** BEGIN DATA LINES **
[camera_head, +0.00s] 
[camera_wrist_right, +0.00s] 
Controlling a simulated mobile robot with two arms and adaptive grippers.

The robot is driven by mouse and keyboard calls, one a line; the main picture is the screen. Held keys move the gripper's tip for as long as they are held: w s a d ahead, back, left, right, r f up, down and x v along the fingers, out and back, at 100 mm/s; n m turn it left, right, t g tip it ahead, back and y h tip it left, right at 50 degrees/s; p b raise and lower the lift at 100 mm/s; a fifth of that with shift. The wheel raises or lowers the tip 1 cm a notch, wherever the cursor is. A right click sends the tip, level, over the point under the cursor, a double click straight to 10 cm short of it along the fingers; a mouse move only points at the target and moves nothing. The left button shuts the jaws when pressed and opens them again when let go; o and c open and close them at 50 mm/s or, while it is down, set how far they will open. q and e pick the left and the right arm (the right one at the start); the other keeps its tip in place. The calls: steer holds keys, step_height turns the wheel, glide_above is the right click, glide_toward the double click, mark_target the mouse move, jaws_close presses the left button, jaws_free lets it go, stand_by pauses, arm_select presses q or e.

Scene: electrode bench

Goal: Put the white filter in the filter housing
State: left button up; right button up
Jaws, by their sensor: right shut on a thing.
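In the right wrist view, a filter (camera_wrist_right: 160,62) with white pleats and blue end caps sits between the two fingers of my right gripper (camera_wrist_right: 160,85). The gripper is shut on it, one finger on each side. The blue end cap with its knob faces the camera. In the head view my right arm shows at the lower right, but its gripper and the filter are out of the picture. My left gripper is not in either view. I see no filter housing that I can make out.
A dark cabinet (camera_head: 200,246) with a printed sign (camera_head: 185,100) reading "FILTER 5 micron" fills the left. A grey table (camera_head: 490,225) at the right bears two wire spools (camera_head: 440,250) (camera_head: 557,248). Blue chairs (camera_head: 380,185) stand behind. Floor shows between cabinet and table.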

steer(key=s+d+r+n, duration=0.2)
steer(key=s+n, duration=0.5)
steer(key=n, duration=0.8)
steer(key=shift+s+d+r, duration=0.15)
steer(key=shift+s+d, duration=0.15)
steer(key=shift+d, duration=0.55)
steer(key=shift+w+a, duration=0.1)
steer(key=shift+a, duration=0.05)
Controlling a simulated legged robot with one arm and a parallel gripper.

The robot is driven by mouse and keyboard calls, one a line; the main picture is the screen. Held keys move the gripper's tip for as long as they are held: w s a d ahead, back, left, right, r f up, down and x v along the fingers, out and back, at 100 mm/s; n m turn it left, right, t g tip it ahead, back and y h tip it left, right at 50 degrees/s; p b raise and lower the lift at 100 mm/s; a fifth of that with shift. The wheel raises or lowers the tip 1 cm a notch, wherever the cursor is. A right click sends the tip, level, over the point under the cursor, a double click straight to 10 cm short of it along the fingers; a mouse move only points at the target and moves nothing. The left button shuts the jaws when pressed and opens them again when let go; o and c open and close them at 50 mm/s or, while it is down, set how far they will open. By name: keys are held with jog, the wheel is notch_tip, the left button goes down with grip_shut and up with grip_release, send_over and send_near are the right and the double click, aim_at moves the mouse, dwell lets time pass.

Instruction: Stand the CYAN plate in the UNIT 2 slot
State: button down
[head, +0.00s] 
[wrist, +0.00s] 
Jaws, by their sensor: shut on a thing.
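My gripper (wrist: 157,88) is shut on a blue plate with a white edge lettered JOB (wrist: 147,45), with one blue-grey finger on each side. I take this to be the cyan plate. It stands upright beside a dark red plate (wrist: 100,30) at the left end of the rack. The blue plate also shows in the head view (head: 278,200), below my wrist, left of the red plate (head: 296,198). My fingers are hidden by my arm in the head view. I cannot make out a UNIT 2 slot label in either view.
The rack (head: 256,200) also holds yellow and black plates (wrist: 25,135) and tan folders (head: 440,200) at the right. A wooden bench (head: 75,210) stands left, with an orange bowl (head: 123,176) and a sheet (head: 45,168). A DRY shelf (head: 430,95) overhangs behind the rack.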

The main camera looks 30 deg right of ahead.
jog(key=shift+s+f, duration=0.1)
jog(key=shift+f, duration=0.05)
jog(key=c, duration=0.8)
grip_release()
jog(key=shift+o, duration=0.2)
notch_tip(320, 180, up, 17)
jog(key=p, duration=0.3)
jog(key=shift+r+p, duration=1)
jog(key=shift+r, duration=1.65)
** END DATA LINES **
● **REQUEST**: Above are the records; please copy exactly their first line and each line after it through the line containing "Scene: electrode bench", and no line after that.

● **REPLY TO THE TASK**:
[camera_head, +0.00s] 
[camera_wrist_right, +0.00s] 
Controlling a simulated mobile robot with two arms and adaptive grippers.

The robot is driven by mouse and keyboard calls, one a line; the main picture is the screen. Held keys move the gripper's tip for as long as they are held: w s a d ahead, back, left, right, r f up, down and x v along the fingers, out and back, at 100 mm/s; n m turn it left, right, t g tip it ahead, back and y h tip it left, right at 50 degrees/s; p b raise and lower the lift at 100 mm/s; a fifth of that with shift. The wheel raises or lowers the tip 1 cm a notch, wherever the cursor is. A right click sends the tip, level, over the point under the cursor, a double click straight to 10 cm short of it along the fingers; a mouse move only points at the target and moves nothing. The left button shuts the jaws when pressed and opens them again when let go; o and c open and close them at 50 mm/s or, while it is down, set how far they will open. q and e pick the left and the right arm (the right one at the start); the other keeps its tip in place. The calls: steer holds keys, step_height turns the wheel, glide_above is the right click, glide_toward the double click, mark_target the mouse move, jaws_close presses the left button, jaws_free lets it go, stand_by pauses, arm_select presses q or e.

Scene: electrode bench

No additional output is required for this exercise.